Find the length X | A Nice Geometry Problem | Math Olympiad 

Using coordinate geometry: D = (0, 2a), E = (2b, 0), A = (0, 2a+2), C = (2b+4, 0) Since DF = EF, then F = midpoint of DE = ((0+2b)/2, (2a+0)/2) = (b, a) Since AG = CG, then G = midpoint of AC = ((0+2b+4)/2, (a+2+0)/2) = (b+2, a+1) x = distance between F (b,a) and G (b+2, a+1) x = √((b+2−b)² + (a+1−a)²) = √(2² + 1²) = √5

Rotate a copy of the triangle by 180° about the center G. This makes a rectangle with a parallelogram inside, one of whose the sides is 2X, which is also the hypotenuse of the right triangle at the corner with sides 2 and 4. Hence 2X = 2√5 X = √5

Bhai there is a short solution as follows Let BD= b, and BE=a so coordinates of F is ( a/2, b/2 ) . AB= b+2 and BC= a+4 so coordinates of G are ( a/2+2 , b/2+1 ) so by distace formula we get FG equal to root5

AD is vector (0,2), EC is vector (4,0). Average them to get vector FG is (2,1). |(2,1)| = Sqrt[5].
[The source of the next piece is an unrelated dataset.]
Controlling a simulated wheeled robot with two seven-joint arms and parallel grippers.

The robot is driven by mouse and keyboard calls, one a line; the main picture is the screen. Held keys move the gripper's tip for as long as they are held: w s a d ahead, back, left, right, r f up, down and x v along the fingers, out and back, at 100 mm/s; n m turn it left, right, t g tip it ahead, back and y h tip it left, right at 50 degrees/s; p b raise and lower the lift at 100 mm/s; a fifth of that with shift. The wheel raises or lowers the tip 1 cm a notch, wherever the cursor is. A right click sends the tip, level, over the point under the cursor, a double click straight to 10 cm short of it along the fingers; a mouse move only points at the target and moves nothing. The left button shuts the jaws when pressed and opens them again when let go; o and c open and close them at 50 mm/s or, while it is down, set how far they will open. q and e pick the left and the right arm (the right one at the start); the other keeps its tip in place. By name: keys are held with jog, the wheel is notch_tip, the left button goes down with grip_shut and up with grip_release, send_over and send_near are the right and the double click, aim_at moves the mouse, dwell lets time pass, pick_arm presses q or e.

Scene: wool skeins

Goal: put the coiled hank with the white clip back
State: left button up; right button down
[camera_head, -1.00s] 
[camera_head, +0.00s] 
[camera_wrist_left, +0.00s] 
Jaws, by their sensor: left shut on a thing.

BD->0, BE->0, F->B, FG - constant => AB=2, BC=4 => AC=2sqrt5 => x=BG=AC/2=sqrt5

Roughly, if the solution is not depend on the triangle DBE, the convergence limit with BE towards zero might be also the same value.

By coordinate method, let F=(a,b), so G=(a+2,b+1), thus FG=sqrt(2^2+1^2)=sqrt(5).😊

You solved it very well

It looked pretty difficult, thanks for the solution.

Hello, please tell me which country is the source of this Olympiad question? Similar to this question was asked in Iran's math test this year

Drop perpendiculars from F & G on AB & BC giving the horizontal & vertical distances as 'b', 'B' & 'h', 'H' respectively. Now from similarity AB=2H & DB=2h as AB-DB=2 H-h=1 Also BC=2B & BE=2b as BC-BE=4 B-b=2 But x²=(H-h) ² + (B-b)² =1²+2²= 5 or x=5^½

Lengths DB and BE are not given, so the problem statement implies that the solution will be valid for all valid lengths for DB and BE. So, we choose a special case which is straightforward to solve. Let ΔABC be an isosceles right triangle with sides of length 6. Then, DB4 = 4 and BE = 2. Using coordinate geometry and making point B our origin, it is fairly straightforward to find that F is (1 , 2) and G is (3 , 3) and the distance between the two points is √((3 - 1)² + (3 - 2)² = √5. If this were a multiple choice problem, we would be done! If we try to generalize our special case, let BE = 2b and DB = 2a, as Math Booster did. then F is (b , a) and G is ((2b + 4)/2 , (2a + 2)/2) = ( (b + 2) , (a + 1)) When calculating distance, the values of b and a subtract out, leaving us with √((3 - 1)² + (3 - 2)² = √5, same as our special case.

√5

Hello, following my simplyfied and shortened way to find the answer. I used a view based on coordinates in u and v with B being (0,0). We are looking for the length x of FG. I used c as the length of BD, and this is also the value for BE. So AB has a length of c+2, and BC has a size of c+4. The lower left point F is located at (v1,u1) = (c/2,c/2). For (v2,u2) we can see the following. (c+4-u2):CG = (c+4):AC (c+4-u2) = (c+4)/2 u2 = (c+4) - (c+4)/2 u2 = (c+4)/2 v2:CG = (c+2):AC v2 = (c+2)/2 x² = ((c+4)/2 - c/2)² + ((c+2)/2 - c/2)² = 2² + 1² = 5 . Therefore, x is the square root of 5.

I still prefer black text on a white background.But it doesn’t matter, it’s your choice!